Now that the pre-processing is done, the corpus needs to be converted to a data frame because it is not a suitable structure for the following requirements. Firstly, the word frequencies for each message are needed as well as its ham/spam label. Additionally, very infrequent words should be removed from the messages because they are not useful in the classification process. To that end, words that appear in at least 1% of the messages are to be kept. Overall, these requirements are best represented through a rectangular data structure.
# DocumentTermMatrix is an object whereby the rows correspond to messages, and the columns correspond to word frequencies
df_dtm <- DocumentTermMatrix(df_corpus)
# Removing very infrequent words, keeping only those that appear in at least 1% of messages
df_dtm <- removeSparseTerms(df_dtm, 0.99)
# Converting to data frame
df_freq <- as.data.frame(as.matrix(df_dtm))
colnames(df_freq) <- make.names(colnames(df_dtm)) # This modifies column names starting with a digit
# Adding back the spam/ham label of each message
df_freq <- df_freq %>%
mutate(label = df$label, .before = alreadi)

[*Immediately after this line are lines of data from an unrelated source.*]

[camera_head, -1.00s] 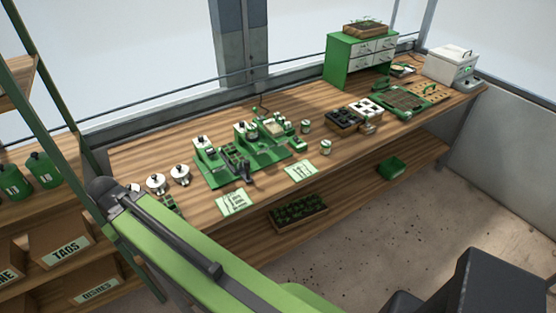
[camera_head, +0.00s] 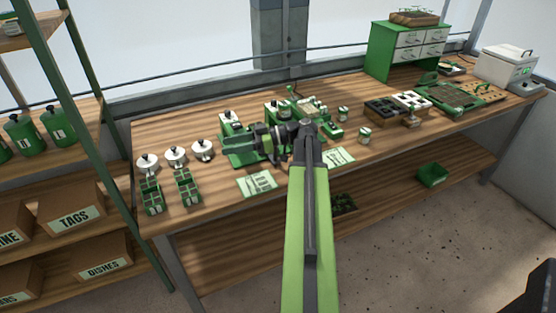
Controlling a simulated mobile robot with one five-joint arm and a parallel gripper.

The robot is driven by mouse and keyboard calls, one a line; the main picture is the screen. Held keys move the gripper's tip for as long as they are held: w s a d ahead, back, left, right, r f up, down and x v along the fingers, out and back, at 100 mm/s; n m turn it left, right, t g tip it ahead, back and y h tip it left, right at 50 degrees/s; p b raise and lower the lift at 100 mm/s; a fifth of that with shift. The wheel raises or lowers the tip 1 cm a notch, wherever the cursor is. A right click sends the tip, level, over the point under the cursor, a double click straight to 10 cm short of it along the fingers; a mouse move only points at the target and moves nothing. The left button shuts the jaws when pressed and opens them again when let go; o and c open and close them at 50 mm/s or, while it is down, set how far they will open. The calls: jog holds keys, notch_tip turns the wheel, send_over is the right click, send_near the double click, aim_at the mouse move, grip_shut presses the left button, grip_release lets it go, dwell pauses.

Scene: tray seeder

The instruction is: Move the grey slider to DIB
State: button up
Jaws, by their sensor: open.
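The green seeder machine (camera_head: 240,161) with white-topped units stands on the wooden bench, left of centre. My green arm reaches up from the bottom, and its wrist bends left over the machine. My gripper (camera_head: 263,142) is small and dark here, in front of the machine; it is open, and I see nothing held in it. I cannot make out the grey slider or the DIB mark; my arm and gripper cover part of the machine. Whether the gripper touches the machine I cannot tell.
White-lidded pots (camera_head: 176,156) and green divided trays (camera_head: 187,188) stand left of the machine. Label cards (camera_head: 257,184) lie along the front edge. Jars (camera_head: 364,135), a black cell tray (camera_head: 381,110) and a green drawer cabinet (camera_head: 379,50) are to the right.

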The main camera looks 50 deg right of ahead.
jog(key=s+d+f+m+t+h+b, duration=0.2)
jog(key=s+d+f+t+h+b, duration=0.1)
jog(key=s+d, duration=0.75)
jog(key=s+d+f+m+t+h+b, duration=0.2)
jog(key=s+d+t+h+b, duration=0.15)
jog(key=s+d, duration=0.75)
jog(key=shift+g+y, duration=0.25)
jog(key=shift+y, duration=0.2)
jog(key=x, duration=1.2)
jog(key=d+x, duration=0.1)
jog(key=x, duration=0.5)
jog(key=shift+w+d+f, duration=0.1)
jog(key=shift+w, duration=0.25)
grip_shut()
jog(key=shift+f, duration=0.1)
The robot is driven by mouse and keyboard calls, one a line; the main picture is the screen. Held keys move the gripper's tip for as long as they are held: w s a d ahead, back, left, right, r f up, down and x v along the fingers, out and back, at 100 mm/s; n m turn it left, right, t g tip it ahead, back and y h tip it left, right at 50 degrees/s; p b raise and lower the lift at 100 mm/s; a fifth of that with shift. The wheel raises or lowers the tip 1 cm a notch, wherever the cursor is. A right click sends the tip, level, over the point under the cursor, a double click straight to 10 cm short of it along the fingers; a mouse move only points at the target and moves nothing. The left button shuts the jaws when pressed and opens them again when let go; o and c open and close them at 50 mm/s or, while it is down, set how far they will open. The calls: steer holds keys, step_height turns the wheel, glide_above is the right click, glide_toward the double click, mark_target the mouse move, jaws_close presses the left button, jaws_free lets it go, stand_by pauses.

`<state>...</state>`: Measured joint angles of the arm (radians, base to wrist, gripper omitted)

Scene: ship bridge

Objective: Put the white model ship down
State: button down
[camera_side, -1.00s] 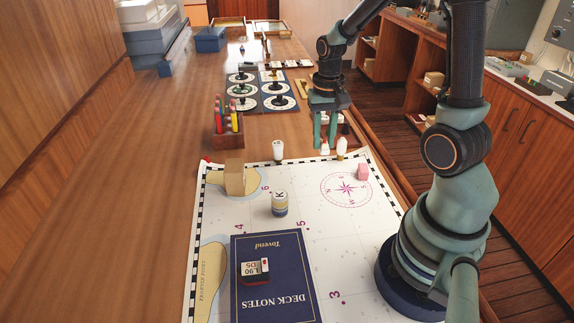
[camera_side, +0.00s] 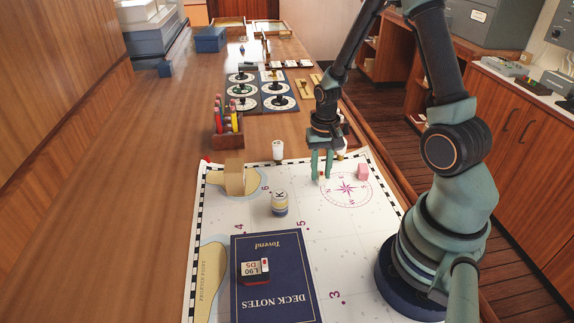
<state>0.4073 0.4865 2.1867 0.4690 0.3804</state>
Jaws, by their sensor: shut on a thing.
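My gripper (camera_side: 321,174) points down over the upper right of the sea chart (camera_side: 330,228), just left of the compass rose. It is shut on the white model ship (camera_side: 321,176), of which only a small pale bit with some red shows between the fingers. The fingers hide most of the ship. I cannot tell whether it touches the chart.
A pink block (camera_side: 362,171) is right of the gripper, and a pale piece (camera_side: 341,153) stands behind it. A white piece (camera_side: 278,149), a wooden block (camera_side: 235,178), a K-marked piece (camera_side: 280,203) and the Deck Notes book (camera_side: 272,280) are to the left.

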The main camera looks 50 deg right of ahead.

df_freq has to be split into a training and a testing
group.
df_freq$label <- as.factor(df_freq$label) # Converting the label variable to a factor
set.seed(1992)
split <- sample.split(df_freq$label, 0.7)
train <- subset(df_freq, split == TRUE)
test <- subset(df_freq, split == FALSE)
With the training and testing datasets constructed, it is time to model the data.
model <- randomForest(label ~ ., data = train)
pred_train <- predict(model, type = 'prob')[, 2]
table(train$label, pred_train > 0.5)
##
## FALSE TRUE
## ham 3346 32
## spam 96 427
training_acc <- (3346 + 427) / nrow(train) # Training set accuracy
pred_test <- predict(model, newdata = test, type = 'prob')[, 2]
table(test$label, pred_test > 0.5)
##
## FALSE TRUE
## ham 1433 14
## spam 50 174
testing_acc <- (1433 + 174) / nrow(test) # Testing set accuracy
The training set’s accuracy is 96.7187901%, while the testing set’s accuracy is 96.1699581%. So, the model performs relatively well in filtering out spam text messages.